This is all my fault.

Many moons ago, I wrote a blog post chiding developers for checking the return value of malloc, the C function that allocates chunks of memory for programs to work with. When malloc fails, it returns NULL. According to Hoyle, you’re meant to check for that value, because malloc can fail at absolutely any time (you are not the only program claiming memory).

I stand by that argument, and by most of the wording of that blog post. Now about that word “most”.

Dave LeBlanc and I go back, though he may not remember that. Last bubble, we were dev leads on competing products. We’ve taken different career paths, and, long story short, he’s technically now more of an authority on secure coding than I am. And I’m telling you this because LeBlanc’s response to my last post is —- faithful paraphrase —- “are you high?”

LeBlanc thinks you’d have to be not check malloc returns, because:

• not checking will inevitably crash the program, and crashes are bad,

• not checking leads to the bug class Dowd found, and

• not checking leads to the bug class Dowd found.

LeBlanc is right. I am wrong. “Not checking” is bad. Let me make a very slight semantic adjustment, so that I might be inassailably correct (again).

Here are three (extremely contrived) code examples. The first, let’s call, “unchecked”. It simply doesn’t check the return of malloc.

#define hostile /**/



void *

_setup(unsigned hostile slot, unsigned hostile id) { 

        u_int32_t *slots = malloc(SLOTS_SIZE);



        slots[slot] = id; // XXX write32 corruption



        return slots;

}

The second, we’ll call “caller-checks”. As you can see, it does.

#define hostile /**/



void *

_setup(unsigned hostile slot, unsigned hostile id) { 

        u_int32_t *slots = NULL;



        if((slots = malloc(SLOTS_SIZE))) 

                slots[slot] = id;



        return slots;

}

Now the third, which looks suspiciously like the first, we’ll “callee-checks”.

#define hostile /**/



void *

_setup(unsigned hostile slot, unsigned hostile id) { 

        u_int32_t *slots = malloc(SLOTS_SIZE))) 



        // NOT REACHED



        slots[slot] = id;



        return slots;

}

What’s the difference between the first and the third? In the third, if malloc fails, it does not return NULL. It instead hands the program off to a recovery regime, which, by default, safely and immediately ends the program.

What’s the difference between caller-checks and callee-checks?

First, callee-checks is safer. You can’t screw it up. The worst you can do is write a program that will abruptly terminate. This is far better than the current worst-case scenario, in which manifestly common programmer errors allow Mark Dowd to upload malicious code into your program.

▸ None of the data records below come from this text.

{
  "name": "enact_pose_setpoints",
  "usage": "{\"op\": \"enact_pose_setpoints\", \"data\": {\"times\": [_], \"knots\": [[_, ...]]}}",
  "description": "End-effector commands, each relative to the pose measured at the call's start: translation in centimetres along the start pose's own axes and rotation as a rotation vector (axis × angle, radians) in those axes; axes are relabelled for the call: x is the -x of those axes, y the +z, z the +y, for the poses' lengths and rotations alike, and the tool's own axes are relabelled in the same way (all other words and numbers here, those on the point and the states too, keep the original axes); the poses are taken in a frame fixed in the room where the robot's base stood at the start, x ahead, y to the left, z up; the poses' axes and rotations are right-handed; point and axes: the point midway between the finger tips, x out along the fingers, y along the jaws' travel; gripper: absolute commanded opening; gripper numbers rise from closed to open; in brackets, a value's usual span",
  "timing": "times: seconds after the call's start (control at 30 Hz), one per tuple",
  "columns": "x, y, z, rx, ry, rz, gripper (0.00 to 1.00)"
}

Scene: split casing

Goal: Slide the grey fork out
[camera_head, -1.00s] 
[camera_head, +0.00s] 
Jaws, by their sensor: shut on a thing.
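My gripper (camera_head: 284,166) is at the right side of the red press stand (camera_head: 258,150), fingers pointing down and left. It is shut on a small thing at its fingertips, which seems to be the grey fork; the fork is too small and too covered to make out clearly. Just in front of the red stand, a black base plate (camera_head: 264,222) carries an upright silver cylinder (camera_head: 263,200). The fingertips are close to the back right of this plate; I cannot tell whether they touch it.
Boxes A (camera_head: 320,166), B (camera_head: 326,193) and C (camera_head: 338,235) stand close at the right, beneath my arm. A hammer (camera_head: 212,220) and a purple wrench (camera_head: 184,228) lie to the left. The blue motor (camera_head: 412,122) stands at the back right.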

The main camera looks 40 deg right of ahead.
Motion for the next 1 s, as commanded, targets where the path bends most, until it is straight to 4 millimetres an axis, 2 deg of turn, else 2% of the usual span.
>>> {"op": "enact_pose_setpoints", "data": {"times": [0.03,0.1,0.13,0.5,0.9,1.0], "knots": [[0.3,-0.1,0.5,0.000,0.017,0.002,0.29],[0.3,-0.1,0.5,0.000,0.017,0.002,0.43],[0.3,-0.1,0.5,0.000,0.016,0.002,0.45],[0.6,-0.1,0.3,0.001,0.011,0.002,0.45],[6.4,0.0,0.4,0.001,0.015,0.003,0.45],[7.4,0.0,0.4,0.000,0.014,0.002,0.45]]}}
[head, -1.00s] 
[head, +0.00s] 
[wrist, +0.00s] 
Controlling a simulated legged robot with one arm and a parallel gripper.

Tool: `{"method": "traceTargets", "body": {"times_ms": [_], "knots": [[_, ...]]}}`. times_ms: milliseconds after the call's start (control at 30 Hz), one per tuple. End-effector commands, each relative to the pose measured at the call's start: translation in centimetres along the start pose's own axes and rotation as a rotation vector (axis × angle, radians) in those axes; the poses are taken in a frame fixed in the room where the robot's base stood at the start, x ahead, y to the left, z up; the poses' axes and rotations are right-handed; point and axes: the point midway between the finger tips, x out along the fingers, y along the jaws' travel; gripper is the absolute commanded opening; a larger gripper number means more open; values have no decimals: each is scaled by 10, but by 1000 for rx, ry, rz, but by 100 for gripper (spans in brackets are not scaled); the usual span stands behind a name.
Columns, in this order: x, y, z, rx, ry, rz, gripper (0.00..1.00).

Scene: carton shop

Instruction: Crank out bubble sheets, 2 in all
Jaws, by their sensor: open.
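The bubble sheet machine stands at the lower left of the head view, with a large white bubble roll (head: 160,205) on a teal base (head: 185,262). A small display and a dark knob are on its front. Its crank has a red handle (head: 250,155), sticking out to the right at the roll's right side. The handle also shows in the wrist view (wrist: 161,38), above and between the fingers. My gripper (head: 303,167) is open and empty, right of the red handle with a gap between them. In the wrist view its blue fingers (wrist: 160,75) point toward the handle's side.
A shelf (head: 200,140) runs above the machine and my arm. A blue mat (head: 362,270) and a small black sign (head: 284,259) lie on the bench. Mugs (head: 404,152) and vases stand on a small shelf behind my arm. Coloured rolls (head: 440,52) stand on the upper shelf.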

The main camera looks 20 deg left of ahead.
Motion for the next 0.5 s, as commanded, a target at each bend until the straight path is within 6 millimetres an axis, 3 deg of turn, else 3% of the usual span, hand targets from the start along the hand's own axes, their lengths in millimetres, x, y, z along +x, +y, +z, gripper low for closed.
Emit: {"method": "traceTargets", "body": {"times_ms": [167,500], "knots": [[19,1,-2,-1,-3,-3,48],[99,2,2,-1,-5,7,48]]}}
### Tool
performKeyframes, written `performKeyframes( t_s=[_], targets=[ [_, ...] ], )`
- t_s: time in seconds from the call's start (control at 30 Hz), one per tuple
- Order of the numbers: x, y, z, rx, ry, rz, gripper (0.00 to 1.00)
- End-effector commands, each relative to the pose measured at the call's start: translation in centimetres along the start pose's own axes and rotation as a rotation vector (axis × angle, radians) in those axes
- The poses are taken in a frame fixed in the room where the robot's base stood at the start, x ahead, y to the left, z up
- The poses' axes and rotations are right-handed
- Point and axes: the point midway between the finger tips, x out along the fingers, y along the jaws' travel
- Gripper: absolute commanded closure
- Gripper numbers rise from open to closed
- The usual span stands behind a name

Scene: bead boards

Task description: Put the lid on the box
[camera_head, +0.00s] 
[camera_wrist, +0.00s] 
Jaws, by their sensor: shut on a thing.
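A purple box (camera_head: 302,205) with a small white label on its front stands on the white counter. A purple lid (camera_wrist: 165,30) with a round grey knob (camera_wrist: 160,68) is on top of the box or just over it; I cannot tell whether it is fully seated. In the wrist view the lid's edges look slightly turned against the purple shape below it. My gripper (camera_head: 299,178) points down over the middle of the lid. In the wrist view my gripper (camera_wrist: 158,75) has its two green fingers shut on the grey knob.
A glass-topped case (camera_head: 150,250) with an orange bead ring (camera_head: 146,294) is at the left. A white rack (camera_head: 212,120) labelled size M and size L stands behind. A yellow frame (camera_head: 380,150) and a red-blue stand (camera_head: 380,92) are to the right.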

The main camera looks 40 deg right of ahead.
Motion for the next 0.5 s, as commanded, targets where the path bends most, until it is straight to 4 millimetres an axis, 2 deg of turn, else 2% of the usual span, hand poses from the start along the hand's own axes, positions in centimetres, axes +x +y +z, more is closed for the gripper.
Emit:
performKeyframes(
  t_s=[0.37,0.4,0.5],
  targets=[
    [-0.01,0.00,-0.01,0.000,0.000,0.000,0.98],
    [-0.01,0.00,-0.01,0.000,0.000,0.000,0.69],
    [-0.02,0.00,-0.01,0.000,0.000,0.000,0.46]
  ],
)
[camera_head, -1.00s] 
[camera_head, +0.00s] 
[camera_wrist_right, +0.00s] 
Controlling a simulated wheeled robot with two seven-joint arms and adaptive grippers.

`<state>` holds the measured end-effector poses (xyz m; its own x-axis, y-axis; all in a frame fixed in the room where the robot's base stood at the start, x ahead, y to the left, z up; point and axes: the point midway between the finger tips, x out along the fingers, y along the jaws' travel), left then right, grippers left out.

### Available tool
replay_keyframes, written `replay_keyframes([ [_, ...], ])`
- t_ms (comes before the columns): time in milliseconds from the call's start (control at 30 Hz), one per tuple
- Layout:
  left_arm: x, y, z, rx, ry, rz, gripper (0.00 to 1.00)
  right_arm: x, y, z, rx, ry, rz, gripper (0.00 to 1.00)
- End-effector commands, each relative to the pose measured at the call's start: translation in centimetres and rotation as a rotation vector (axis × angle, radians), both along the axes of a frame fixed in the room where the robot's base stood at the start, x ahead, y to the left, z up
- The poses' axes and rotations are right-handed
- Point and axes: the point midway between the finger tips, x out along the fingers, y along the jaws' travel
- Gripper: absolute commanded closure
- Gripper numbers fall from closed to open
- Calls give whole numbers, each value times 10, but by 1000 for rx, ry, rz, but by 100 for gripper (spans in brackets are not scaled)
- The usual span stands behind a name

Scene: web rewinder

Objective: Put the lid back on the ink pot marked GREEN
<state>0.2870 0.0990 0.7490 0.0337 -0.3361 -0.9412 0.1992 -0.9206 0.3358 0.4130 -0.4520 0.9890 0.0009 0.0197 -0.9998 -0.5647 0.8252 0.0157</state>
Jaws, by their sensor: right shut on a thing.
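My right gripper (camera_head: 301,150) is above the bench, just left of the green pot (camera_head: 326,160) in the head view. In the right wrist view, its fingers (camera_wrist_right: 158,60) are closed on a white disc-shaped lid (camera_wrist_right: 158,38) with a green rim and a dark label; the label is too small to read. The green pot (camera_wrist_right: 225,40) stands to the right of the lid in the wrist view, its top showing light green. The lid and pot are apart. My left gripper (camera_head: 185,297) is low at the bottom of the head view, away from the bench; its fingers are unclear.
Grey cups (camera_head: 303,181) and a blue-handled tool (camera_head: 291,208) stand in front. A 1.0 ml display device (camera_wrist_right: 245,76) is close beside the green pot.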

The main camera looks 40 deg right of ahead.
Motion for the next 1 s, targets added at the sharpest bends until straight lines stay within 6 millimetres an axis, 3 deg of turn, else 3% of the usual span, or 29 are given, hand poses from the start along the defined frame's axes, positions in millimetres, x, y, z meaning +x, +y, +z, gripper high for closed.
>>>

Second, callee-checks is cleaner. In the caller-checks case, not only does “setup” need to check, but so does “setup“‘s caller, and it’s caller’s caller, and it’s caller’s caller’s caller, all the way down to the place where your program inevitably gives up and terminates the program.

“But, Thomas”, you say, “not all programs do give up and abort. Some have policies for handling out-of-memory conditions”. And so they do. And in most cases, those policies are global, and can simply be substituted for the default behavior of exiting the program.

But I will grant you that in many cases, you have a genuinely useful recovery regime that is specific to one code-path —- say, an arena-style allocation regime for a particular user request —- and no global policy will help. So, I submit to you a fourth option, which I will not name, and which looks suspiciously like example (2):

#define hostile /**/



void *

_setup(unsigned hostile slot, unsigned hostile id) { 

        u_int32_t *slots = NULL;



        if((slots = unsafe_malloc(SLOTS_SIZE))) 

                slots[slot] = id;



        return slots;

}

Did you see the difference? It’s subtle. But it’s also easy to grep for and easy to check.

I am an advocate for checking malloc —- callee-checks style. It is simply harder to screw up, and, in the overwhelming majority of cases, which you can check for yourself by randomly sampling Google Code Search, it costs you nothing in terms of reliability of functionality. Stop caller-checking malloc.

To LeBlanc’s other point about C++ and constructors throwing exceptions, I refer him to Cargill, or back to our blog, noting that exceptions are themselves inherently dangerous. “When a language feature requires you to be that-language-feature-safe”, I believe I said, “you have a security problem”.

As for his specific example: you can’t blindly throw exceptions from a ctor. Even Meyers (MECv1, Item 9) catches that one. DON’T DATE ROBOTS!